CORBA doesn't implement SOA
the main difference is that CORBA is Object Oriented or Component Oriented and SOA is Service Oriented
The main technical difference (in my opinion) is that in SOA you pass messages (or data objects) and in CORBA you can pass generic objects (which can have methods)
so although you can implement SOA using CORBA (by limiting you self to a subset of the functionality), the standard way of using CORBA isn't service oriented.
The difference between CORBA and SOA is that CORBA is a specific technology, whereas SOA is a style of architecture.
SOA as a concept has been around for years, but was only more recently named as such. There are many technologies that can be said to implement SOA - either completely, or aspects of it. CORBA could be said to be one of them, although the term wasn't around when CORBA was created.
CORBA certainly implements are large part of the SOA surface area, but I don't think you could say it does so completely (whatever that means). SOA can be a bit vague.

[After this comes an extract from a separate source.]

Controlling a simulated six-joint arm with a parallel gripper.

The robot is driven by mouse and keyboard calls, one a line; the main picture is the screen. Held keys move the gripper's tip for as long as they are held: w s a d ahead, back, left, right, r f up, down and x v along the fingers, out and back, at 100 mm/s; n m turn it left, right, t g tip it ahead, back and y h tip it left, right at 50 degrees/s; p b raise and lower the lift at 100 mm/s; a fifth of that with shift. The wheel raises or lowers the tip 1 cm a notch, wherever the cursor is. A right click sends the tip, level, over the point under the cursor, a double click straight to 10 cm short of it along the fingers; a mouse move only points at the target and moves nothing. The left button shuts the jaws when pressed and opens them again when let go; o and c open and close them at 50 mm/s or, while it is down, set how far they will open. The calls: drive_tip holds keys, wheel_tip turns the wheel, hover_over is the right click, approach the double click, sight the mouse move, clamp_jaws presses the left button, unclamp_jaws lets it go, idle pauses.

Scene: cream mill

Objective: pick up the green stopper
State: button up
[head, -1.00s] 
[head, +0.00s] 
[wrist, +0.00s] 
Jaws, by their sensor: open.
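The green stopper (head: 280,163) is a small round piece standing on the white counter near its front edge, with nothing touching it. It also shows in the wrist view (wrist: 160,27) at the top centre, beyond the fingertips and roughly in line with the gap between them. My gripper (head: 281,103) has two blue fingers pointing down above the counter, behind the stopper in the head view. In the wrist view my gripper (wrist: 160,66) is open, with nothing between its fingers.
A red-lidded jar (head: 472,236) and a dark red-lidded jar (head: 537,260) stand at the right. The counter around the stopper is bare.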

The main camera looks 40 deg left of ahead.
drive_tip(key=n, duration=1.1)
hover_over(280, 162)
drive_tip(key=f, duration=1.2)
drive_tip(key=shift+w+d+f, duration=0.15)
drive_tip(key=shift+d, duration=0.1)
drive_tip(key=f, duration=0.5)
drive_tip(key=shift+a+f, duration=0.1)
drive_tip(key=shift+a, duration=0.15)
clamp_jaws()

While there is no "official" definition of SOA, part of the point of it is to decouple the various services from each other. This includes possibly decoupling the implementation (platform and technology) used in the service. As an example if one exposes a service via WebServices, any client be it java/python/.Net etc... could consume this service - but utilizing a RPC/remote procedure call framework will often tie you into a particular platform/implementation in order to call the service.
Corba does offer some of what SOA promises, but is at best a subset of what SOA is "meant to be"
The main difference though is that SOA is a general architectural concept, while Corba is a technology implementation of the RPC/Remoting concept
Not really. SOA is an architectural style while CORBA is a particular technology with which you can implement SOA.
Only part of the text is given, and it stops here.